__Dataset excerpt__
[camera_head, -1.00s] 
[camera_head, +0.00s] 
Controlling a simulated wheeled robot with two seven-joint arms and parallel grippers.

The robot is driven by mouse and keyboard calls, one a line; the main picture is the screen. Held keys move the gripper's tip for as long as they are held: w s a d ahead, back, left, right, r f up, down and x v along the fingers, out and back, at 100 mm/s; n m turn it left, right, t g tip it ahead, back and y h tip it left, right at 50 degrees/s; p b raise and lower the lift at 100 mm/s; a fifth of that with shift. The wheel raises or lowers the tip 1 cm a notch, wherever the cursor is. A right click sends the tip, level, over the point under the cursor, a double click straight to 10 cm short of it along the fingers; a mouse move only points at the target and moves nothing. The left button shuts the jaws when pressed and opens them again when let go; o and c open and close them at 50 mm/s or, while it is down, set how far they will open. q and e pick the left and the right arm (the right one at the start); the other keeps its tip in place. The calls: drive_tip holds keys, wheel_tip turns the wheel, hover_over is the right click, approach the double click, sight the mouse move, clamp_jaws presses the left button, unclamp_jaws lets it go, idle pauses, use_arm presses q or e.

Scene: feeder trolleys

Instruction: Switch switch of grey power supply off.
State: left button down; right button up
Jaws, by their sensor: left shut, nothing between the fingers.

__Set exercise__
Everything from the line with "Scene: feeder trolleys" to the end of the listing above needs to be duplicated exactly, both end lines included, with nothing more.

__Solution__
Scene: feeder trolleys

Instruction: Switch switch of grey power supply off.
State: left button down; right button up
Jaws, by their sensor: left shut, nothing between the fingers.

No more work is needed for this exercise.